Here are records with pictures in them. Copy all of them exactly and leave the pictures out.

┄┄┄┄┄┄

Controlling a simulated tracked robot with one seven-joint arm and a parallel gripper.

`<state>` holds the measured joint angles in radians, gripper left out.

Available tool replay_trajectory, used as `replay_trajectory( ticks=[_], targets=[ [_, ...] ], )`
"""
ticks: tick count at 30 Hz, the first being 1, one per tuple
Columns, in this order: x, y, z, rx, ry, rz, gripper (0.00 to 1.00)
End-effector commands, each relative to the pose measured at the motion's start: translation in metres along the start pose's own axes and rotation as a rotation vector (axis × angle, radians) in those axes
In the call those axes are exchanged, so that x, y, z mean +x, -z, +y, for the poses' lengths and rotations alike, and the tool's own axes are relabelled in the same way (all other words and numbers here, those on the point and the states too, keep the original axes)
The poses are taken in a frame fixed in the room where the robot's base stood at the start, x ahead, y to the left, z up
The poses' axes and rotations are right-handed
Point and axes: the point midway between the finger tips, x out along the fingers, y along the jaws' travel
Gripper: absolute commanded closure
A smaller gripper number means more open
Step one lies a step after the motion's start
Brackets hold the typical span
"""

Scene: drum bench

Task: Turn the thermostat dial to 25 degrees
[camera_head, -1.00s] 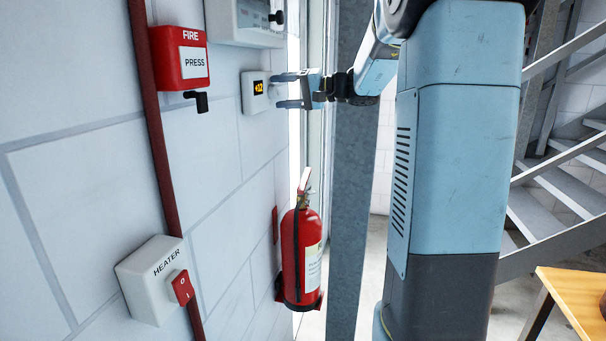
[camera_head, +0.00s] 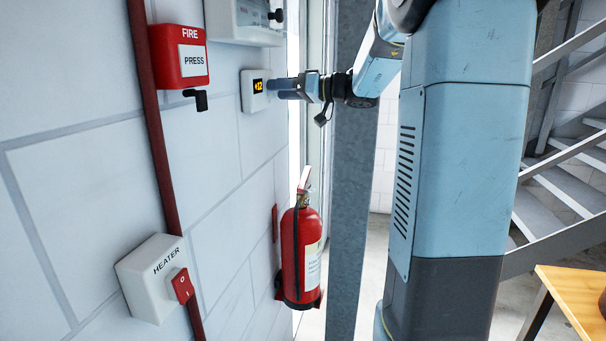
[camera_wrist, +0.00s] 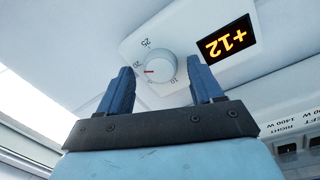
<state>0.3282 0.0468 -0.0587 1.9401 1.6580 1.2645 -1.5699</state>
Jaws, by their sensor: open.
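The thermostat (camera_head: 247,103) is a small white box on the wall with an orange "+12" display (camera_head: 258,86); both also show in the wrist view, with the display (camera_wrist: 228,42) tilted and upside down. The pointer is not at the 25 mark. My gripper (camera_wrist: 163,78) is open, with a blue finger on either side of the dial in that view. In the head view my gripper (camera_head: 275,87) is right at the thermostat; contact cannot be told.
A red fire call box (camera_head: 180,75) with a black handle is left of the thermostat. A white panel (camera_head: 235,22) is above it. A heater switch (camera_head: 150,282) and a fire extinguisher (camera_head: 300,255) are lower down. A grey steel post (camera_head: 352,200) stands on the right.

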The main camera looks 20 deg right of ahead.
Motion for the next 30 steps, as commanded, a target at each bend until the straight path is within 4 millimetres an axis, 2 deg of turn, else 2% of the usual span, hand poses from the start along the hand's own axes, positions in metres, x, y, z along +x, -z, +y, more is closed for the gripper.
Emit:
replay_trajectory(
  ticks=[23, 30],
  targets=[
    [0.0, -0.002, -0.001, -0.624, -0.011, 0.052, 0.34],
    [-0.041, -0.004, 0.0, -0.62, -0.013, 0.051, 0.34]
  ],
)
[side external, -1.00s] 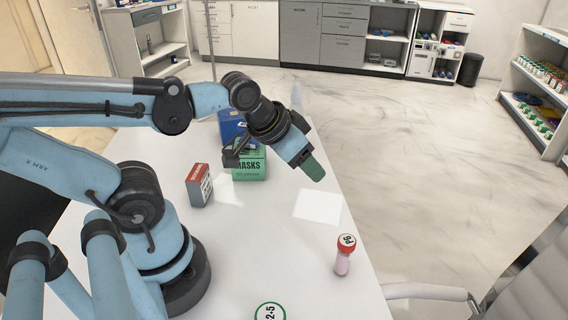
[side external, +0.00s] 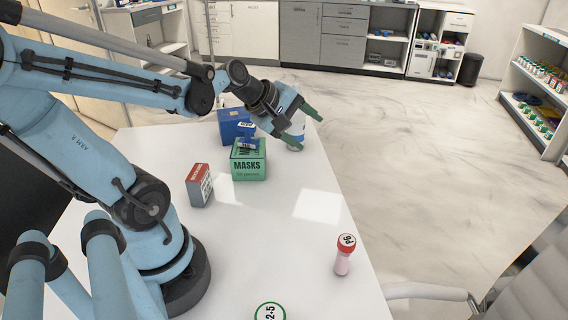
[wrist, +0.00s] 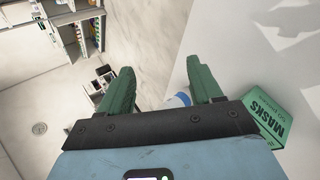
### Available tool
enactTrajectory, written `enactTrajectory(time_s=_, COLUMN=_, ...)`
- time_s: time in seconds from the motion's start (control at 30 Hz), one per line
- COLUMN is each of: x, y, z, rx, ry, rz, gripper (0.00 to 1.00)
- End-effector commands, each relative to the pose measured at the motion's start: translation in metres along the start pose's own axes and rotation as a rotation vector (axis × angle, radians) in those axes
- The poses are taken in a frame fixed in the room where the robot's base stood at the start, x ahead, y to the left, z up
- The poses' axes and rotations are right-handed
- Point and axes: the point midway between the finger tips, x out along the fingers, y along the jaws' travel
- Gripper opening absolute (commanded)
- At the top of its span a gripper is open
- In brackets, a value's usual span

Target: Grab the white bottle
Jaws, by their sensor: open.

┄┄┄┄┄┄

• **TASK RESPONSE**
Controlling a simulated tracked robot with one seven-joint arm and a parallel gripper.

`<state>` holds the measured joint angles in radians, gripper left out.

Available tool replay_trajectory, used as `replay_trajectory( ticks=[_], targets=[ [_, ...] ], )`
"""
ticks: tick count at 30 Hz, the first being 1, one per tuple
Columns, in this order: x, y, z, rx, ry, rz, gripper (0.00 to 1.00)
End-effector commands, each relative to the pose measured at the motion's start: translation in metres along the start pose's own axes and rotation as a rotation vector (axis × angle, radians) in those axes
In the call those axes are exchanged, so that x, y, z mean +x, -z, +y, for the poses' lengths and rotations alike, and the tool's own axes are relabelled in the same way (all other words and numbers here, those on the point and the states too, keep the original axes)
The poses are taken in a frame fixed in the room where the robot's base stood at the start, x ahead, y to the left, z up
The poses' axes and rotations are right-handed
Point and axes: the point midway between the finger tips, x out along the fingers, y along the jaws' travel
Gripper: absolute commanded closure
A smaller gripper number means more open
Step one lies a step after the motion's start
Brackets hold the typical span
"""

Scene: drum bench

Task: Turn the thermostat dial to 25 degrees
[camera_head, -1.00s] 
[camera_head, +0.00s] 
[camera_wrist, +0.00s] 
<state>0.3282 0.0468 -0.0587 1.9401 1.6580 1.2645 -1.5699</state>
Jaws, by their sensor: open.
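The thermostat (camera_head: 247,103) is a small white box on the wall with an orange "+12" display (camera_head: 258,86); both also show in the wrist view, with the display (camera_wrist: 228,42) tilted and upside down. The pointer is not at the 25 mark. My gripper (camera_wrist: 163,78) is open, with a blue finger on either side of the dial in that view. In the head view my gripper (camera_head: 275,87) is right at the thermostat; contact cannot be told.
A red fire call box (camera_head: 180,75) with a black handle is left of the thermostat. A white panel (camera_head: 235,22) is above it. A heater switch (camera_head: 150,282) and a fire extinguisher (camera_head: 300,255) are lower down. A grey steel post (camera_head: 352,200) stands on the right.

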The main camera looks 20 deg right of ahead.
Motion for the next 30 steps, as commanded, a target at each bend until the straight path is within 4 millimetres an axis, 2 deg of turn, else 2% of the usual span, hand poses from the start along the hand's own axes, positions in metres, x, y, z along +x, -z, +y, more is closed for the gripper.
Emit:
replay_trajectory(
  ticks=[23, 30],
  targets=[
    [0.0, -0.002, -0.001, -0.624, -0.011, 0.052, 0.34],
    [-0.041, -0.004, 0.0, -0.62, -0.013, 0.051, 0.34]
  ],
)
[side external, -1.00s] 
[side external, +0.00s] 
[wrist, +0.00s] 
### Available tool
enactTrajectory, written `enactTrajectory(time_s=_, COLUMN=_, ...)`
- time_s: time in seconds from the motion's start (control at 30 Hz), one per line
- COLUMN is each of: x, y, z, rx, ry, rz, gripper (0.00 to 1.00)
- End-effector commands, each relative to the pose measured at the motion's start: translation in metres along the start pose's own axes and rotation as a rotation vector (axis × angle, radians) in those axes
- The poses are taken in a frame fixed in the room where the robot's base stood at the start, x ahead, y to the left, z up
- The poses' axes and rotations are right-handed
- Point and axes: the point midway between the finger tips, x out along the fingers, y along the jaws' travel
- Gripper opening absolute (commanded)
- At the top of its span a gripper is open
- In brackets, a value's usual span

Target: Grab the white bottle
Jaws, by their sensor: open.

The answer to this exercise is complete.